## Start
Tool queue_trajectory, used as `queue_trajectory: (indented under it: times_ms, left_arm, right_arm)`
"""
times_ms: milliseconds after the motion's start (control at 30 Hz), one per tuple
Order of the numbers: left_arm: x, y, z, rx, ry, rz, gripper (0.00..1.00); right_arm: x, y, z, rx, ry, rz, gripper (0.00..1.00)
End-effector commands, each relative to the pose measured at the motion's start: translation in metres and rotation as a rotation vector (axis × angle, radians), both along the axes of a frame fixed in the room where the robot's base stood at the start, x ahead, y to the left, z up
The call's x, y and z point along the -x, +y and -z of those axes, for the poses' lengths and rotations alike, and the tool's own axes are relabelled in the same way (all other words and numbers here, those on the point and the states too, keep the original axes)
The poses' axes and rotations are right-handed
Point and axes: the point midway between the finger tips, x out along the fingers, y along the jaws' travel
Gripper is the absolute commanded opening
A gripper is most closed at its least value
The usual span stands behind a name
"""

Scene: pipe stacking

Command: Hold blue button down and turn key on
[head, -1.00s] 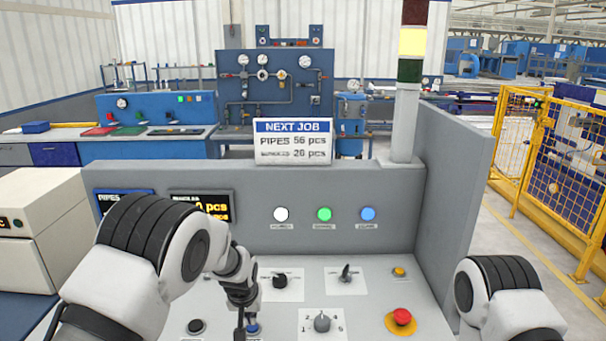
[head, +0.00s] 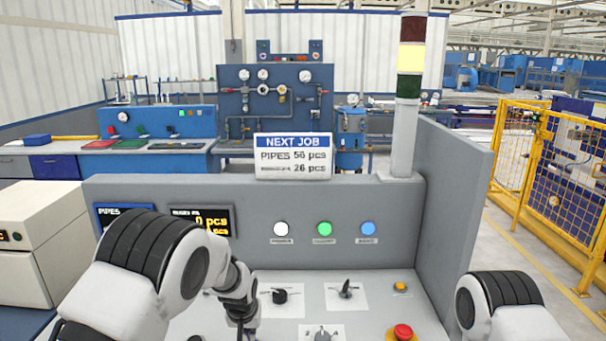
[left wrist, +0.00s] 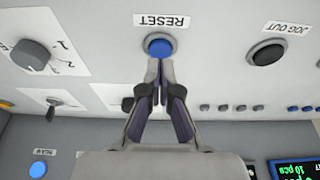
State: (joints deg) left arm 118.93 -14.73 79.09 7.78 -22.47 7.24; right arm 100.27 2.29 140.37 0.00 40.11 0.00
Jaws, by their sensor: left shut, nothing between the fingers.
## End
**Goal:**
Write out the material above again, word for word, minus its pictures.

**Answer to this exercise:**
Tool queue_trajectory, used as `queue_trajectory: (indented under it: times_ms, left_arm, right_arm)`
"""
times_ms: milliseconds after the motion's start (control at 30 Hz), one per tuple
Order of the numbers: left_arm: x, y, z, rx, ry, rz, gripper (0.00..1.00); right_arm: x, y, z, rx, ry, rz, gripper (0.00..1.00)
End-effector commands, each relative to the pose measured at the motion's start: translation in metres and rotation as a rotation vector (axis × angle, radians), both along the axes of a frame fixed in the room where the robot's base stood at the start, x ahead, y to the left, z up
The call's x, y and z point along the -x, +y and -z of those axes, for the poses' lengths and rotations alike, and the tool's own axes are relabelled in the same way (all other words and numbers here, those on the point and the states too, keep the original axes)
The poses' axes and rotations are right-handed
Point and axes: the point midway between the finger tips, x out along the fingers, y along the jaws' travel
Gripper is the absolute commanded opening
A gripper is most closed at its least value
The usual span stands behind a name
"""

Scene: pipe stacking

Command: Hold blue button down and turn key on
[head, -1.00s] 
[head, +0.00s] 
[left wrist, +0.00s] 
State: (joints deg) left arm 118.93 -14.73 79.09 7.78 -22.47 7.24; right arm 100.27 2.29 140.37 0.00 40.11 0.00
Jaws, by their sensor: left shut, nothing between the fingers.

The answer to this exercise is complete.